Verhalen om uit een intellectuele context te begrijpen
Een bezemkast blijkt 's nachts een soort parenclub te huisvesten. De man des huizes probeert vergeefs zijn vrouw te interesseren voor de vleselijke feesten die daar worden gevierd, tot hij haar daar aan het eind toch tegenkomt. Droomt hij? Veel blijft onduidelijk. Die literair-schetsmatige sfeer is kenmerkend voor Tussen ergens en nergens. Elf verhalen, ergens achtergelaten van Edzard Mik (1960). De verhalen verschenen eerder in onder meer De Gids en De Groene Amsterdammer. Het gaat ook nogal 's over de kunstzinnige wereld waarin Mik (betrokken bij literair tijschrift De Gids) zelf verkeert. Zo vreet in een van de verhalen een scenarioschrijver zich op na een onenightstand met een jonge actrice. Heeft hij het verpest bij een belangrijke regisseur?
Een aansprekend verhaal is 'Stilleven met zandhoop'. Voor een flatgebouw ligt een zandhoop die maar in omvang blijft toenemen. Neemt de flat zijn bewoners in bescherming tegen zijn bewoners? Het uitzicht is veel te druk.
“Aan de ene kant de stad met haar daken en gekrioel, aan de andere kant het platteland met zijn weilanden, hoogspanningsmasten en onverbiddelijke horizon; wie kan dat dag in, dag uit aanzien, wie kan zoveel relativering van zijn eigen bestaan verdragen?”
Groninger Edzard Mik was advocaat maar toonde al snel belangstelling voor de literaire wereld. Hij schrijft over kunst en is redacteur van literair tijdschrift De Gids. ‘Mont Blanc’, een degelijk, bijna klassiek verhaal over een vader en een zoon die in de bergen het een en ander te verstouwen krijgen, was behoorlijk succesvol. 'Kunstig', lees je nog wel 's over de stijl van Mik. Dat staat niet heel ver af van 'gekunsteld'.

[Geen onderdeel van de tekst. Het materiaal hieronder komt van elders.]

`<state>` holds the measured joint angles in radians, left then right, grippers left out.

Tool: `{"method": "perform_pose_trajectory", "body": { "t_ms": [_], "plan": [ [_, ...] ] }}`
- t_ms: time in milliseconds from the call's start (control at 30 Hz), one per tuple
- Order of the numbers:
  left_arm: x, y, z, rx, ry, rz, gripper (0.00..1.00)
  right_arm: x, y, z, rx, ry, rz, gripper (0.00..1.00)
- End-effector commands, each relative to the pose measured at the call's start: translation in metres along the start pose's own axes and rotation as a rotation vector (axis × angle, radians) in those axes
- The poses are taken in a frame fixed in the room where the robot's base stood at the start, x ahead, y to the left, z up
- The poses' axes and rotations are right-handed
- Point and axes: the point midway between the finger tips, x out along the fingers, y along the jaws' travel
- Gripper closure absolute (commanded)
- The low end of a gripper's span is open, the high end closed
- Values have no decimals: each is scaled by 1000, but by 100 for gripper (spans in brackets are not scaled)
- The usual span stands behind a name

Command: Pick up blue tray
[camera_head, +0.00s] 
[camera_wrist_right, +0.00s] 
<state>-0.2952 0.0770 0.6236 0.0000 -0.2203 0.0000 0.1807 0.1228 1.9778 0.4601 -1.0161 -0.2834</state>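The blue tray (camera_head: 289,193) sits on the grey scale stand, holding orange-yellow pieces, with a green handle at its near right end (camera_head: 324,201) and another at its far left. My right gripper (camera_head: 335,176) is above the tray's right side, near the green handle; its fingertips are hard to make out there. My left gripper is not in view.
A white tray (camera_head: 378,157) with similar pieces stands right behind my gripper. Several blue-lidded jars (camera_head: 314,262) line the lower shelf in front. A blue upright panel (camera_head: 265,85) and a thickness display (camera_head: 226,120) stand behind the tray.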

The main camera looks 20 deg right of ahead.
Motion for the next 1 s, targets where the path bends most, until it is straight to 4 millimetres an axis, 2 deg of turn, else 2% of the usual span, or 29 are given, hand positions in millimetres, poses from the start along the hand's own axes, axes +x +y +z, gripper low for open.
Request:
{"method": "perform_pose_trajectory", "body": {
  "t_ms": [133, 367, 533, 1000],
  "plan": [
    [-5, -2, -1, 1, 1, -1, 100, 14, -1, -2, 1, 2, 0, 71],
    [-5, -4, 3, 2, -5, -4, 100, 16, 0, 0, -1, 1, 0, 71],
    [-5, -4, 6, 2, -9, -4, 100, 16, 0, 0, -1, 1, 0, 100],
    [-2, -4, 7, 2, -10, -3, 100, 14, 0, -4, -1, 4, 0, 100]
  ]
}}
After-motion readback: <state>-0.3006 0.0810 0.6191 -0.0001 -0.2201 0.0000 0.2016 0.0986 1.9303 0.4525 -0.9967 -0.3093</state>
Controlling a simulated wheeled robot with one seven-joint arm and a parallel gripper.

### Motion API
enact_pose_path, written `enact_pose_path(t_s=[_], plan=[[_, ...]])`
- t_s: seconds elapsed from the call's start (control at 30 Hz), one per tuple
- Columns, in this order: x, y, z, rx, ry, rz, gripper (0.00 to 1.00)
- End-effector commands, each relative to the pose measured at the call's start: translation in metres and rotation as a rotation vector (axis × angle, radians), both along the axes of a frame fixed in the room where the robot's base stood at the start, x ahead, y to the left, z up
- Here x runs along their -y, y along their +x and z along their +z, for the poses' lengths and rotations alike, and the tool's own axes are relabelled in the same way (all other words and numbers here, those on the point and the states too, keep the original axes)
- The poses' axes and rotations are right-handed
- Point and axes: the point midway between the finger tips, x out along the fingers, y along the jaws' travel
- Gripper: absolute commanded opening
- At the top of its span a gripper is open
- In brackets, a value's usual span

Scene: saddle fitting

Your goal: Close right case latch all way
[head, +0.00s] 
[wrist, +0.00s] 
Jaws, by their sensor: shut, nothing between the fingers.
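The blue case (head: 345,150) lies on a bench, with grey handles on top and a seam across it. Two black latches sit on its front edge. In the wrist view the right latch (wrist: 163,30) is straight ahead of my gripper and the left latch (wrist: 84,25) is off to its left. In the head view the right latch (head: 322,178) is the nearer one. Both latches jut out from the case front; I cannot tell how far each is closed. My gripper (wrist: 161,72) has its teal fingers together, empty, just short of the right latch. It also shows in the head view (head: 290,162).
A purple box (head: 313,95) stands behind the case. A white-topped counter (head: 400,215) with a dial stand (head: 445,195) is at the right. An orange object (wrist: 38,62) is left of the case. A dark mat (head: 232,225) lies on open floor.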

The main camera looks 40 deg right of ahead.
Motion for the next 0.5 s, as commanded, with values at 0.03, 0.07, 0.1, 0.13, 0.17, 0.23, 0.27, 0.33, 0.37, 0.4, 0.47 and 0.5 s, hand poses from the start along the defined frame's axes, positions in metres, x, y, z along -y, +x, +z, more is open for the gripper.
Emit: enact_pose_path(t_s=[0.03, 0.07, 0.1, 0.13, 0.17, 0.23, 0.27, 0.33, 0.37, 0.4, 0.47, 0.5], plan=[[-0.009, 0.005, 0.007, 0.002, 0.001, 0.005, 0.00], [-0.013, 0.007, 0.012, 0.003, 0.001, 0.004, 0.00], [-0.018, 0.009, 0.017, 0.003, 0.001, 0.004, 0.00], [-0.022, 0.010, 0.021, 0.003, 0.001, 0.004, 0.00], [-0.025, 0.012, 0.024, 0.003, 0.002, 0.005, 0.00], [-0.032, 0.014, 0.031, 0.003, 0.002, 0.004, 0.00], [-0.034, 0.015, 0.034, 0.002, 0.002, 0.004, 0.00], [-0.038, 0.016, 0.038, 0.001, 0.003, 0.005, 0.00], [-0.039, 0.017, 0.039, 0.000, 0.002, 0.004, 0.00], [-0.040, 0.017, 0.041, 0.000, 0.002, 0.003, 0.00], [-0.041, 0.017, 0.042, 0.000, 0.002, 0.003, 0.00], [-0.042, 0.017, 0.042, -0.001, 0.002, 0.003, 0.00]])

Misschien zijn dit wel verhalen die je moet begrijpen vanuit wat we voor het gemak maar even een 'intellectuele context' zullen noemen. Ene Persis, die schrijft in de Volkskrant, heeft daar meer slag van. Volgens haar reflecteert Mik op de ruimtes waarin we ons begeven. Dat thema is er wel wat met de gekamde haren bijgesleept. Dan nog maar even Persis aan het woord gelaten: ‘mooi is hoe Mik, zowel met vorm als inhoud, steeds op de rand van tegenstellingen balanceert.’ Dat op de rand van tegenstellingen balanceren is ook toepasbaar op het gevoel dat deze verhalen oproepen: ze hebben wel wat, maar sommigen zullen het scherpe missen van een Bervoets of het magisch-filosofische van een Belcampo.